Literati! A rose by any other name would smell as sweet, a Thorn by any other name, is still…a prick. Mac Egan! You shoulda known better! You have been thorned! For the uninitiated, “Thorning” is the act whereby I take your private emails to me, and decide that they really need to be broadcast without …
A rose by any other name would smell as sweet, a Thorn by any other name, is still…a prick.
Mac Egan! You shoulda known better! You have been thorned!
For the uninitiated, “Thorning” is the act whereby I take your private emails to me, and decide that they really need to be broadcast without your consent to the entire world. Tis my duty. And I would be remiss in my duty if I did not post the email that accompanied Mac Egan’s entry as a finalist into our contest You Didn’t Write That.
Here is what Mac confessed, followed by his entry.
I know I have in the past viewed these writing challenges as the literary equivalent of Iron Chef, with you as the “beloved chairman.”
Most of the time my initial reaction to the prompts is apprehension, feeling as Bobby Flay or Masaharu Morimoto does when they are handed a jar of dill pickles and told, “Here – make these into an appetizer, an entree, some side dishes, a dessert and a tasty drink.”
But this prompt? This was more like receiving a five-pound bag of all-purpose flour! So . . . ordinary . . . so common . . . so impossible to work with due to the endless possibilities.
Hopefully I have risen (get it? Flour? Risen?) to this challenge.
Rising to the occasion should be the yeast of Mac’s worries. But you might say he rose to the occasion.
And here is Mac’s entry into our contest:
Tag, Still Not It
Luis pushed through the doors of the police station and had his cell phone dialed before he reached the bottom of the concrete steps. With his free hand he pulled his hoodie up to protect himself from the cold night air.
“Why don’t you listen, huh? Did you forget what I told you about copying my tag? Did you? You were supposed to use Persian Blue, not Egyptian.
“Nah, it don’t matter, anyway. Lasko’s lazy. He won’t try to build a case just on a tag. Yeah, I’m heading there now.” Luis checked the phone’s clock and broke into a jog towards the bus stop.
Luminess slid into a booth at the diner and traded fist bumps and palm slaps with Streaker, Handz, and CoCo Charlie.
“We still on?” Streaker asked.
“Definitely,” Luminess answered. “I gave Lasko too much credit. We’re safe unless he catches us with paint on our hands.”
“He’s lazy,” chimed in Charlie. “He prolly can’t even tell the difference between Egyptian Blue and Persian.”
“Shut it,” snapped Luminess. “You screwed up.
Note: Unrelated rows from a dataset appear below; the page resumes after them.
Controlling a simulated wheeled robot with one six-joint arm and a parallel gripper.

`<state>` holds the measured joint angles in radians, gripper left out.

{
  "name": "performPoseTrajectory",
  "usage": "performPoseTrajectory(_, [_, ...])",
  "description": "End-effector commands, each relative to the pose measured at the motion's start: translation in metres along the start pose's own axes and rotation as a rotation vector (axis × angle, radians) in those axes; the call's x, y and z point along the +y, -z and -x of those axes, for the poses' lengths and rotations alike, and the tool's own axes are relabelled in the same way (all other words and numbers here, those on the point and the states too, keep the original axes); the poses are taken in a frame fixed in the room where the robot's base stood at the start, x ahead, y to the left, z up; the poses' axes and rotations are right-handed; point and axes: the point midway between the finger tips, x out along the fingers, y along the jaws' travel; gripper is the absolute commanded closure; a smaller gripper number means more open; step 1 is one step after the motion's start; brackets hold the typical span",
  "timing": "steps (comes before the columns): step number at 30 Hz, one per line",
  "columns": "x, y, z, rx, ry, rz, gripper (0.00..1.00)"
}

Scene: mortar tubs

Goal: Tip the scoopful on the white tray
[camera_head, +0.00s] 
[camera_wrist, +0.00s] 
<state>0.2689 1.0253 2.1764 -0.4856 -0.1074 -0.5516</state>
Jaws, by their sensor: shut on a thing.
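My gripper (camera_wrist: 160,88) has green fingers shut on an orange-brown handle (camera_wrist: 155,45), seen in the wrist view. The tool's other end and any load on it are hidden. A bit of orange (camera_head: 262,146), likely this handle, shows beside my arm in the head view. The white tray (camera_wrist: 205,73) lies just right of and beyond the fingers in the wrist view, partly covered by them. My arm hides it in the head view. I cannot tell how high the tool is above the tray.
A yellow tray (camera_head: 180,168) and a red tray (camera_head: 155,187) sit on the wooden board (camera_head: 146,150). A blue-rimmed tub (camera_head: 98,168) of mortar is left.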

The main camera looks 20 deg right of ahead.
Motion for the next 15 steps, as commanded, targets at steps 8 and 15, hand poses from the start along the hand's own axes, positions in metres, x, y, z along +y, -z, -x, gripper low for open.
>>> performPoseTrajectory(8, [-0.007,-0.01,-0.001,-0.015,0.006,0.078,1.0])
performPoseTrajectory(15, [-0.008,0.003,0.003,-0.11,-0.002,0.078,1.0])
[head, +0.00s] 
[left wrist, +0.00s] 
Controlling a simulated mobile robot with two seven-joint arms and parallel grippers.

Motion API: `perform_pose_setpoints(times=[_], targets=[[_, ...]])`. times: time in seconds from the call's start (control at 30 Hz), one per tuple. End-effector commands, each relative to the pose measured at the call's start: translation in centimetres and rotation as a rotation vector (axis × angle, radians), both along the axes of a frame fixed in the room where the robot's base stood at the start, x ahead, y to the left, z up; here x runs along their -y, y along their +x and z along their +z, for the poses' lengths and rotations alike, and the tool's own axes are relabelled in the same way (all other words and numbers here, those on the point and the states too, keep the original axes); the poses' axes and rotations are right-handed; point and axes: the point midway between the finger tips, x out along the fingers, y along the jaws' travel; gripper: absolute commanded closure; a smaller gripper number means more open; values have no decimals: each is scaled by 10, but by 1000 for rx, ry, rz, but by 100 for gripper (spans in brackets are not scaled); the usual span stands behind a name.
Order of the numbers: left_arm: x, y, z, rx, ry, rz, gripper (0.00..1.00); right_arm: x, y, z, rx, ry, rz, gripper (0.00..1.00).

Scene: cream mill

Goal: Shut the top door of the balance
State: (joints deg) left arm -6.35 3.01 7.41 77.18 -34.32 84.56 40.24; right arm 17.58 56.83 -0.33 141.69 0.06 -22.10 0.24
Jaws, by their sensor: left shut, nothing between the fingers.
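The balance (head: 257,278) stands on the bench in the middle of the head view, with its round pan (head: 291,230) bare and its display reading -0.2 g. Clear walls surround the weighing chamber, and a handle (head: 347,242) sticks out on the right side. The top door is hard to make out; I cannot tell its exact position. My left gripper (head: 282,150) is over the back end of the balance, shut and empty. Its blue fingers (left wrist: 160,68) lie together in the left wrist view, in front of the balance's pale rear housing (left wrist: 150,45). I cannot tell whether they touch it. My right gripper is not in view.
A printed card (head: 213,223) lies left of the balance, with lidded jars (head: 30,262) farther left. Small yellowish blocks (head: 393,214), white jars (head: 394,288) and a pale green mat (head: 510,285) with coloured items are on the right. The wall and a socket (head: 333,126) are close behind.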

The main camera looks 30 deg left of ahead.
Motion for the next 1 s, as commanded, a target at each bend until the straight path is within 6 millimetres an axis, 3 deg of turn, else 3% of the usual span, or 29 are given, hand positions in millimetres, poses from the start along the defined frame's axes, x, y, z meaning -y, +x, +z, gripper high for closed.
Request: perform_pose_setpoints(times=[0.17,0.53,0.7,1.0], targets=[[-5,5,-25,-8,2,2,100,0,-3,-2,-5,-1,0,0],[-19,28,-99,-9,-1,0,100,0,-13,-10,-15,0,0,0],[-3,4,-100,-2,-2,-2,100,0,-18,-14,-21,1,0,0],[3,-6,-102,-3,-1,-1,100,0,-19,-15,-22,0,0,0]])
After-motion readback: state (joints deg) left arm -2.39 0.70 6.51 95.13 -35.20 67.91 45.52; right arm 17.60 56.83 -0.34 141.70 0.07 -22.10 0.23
Charlie’s right, though,” he said to the others, “and this changes everything about the plan. We won’t need decoys.”
“So, when?” asked Handz.
Luminess pulled out his phone as he answered. “Tomorrow night.”
The booth filled with ringtones and alerts. The three guys looked at the image of Luminess’ preliminary sketch displayed on their screens. There was no doubt Luminess had the soul of an artist.
“South wall of the Art Museum. It’ll get assigned to Lasko.”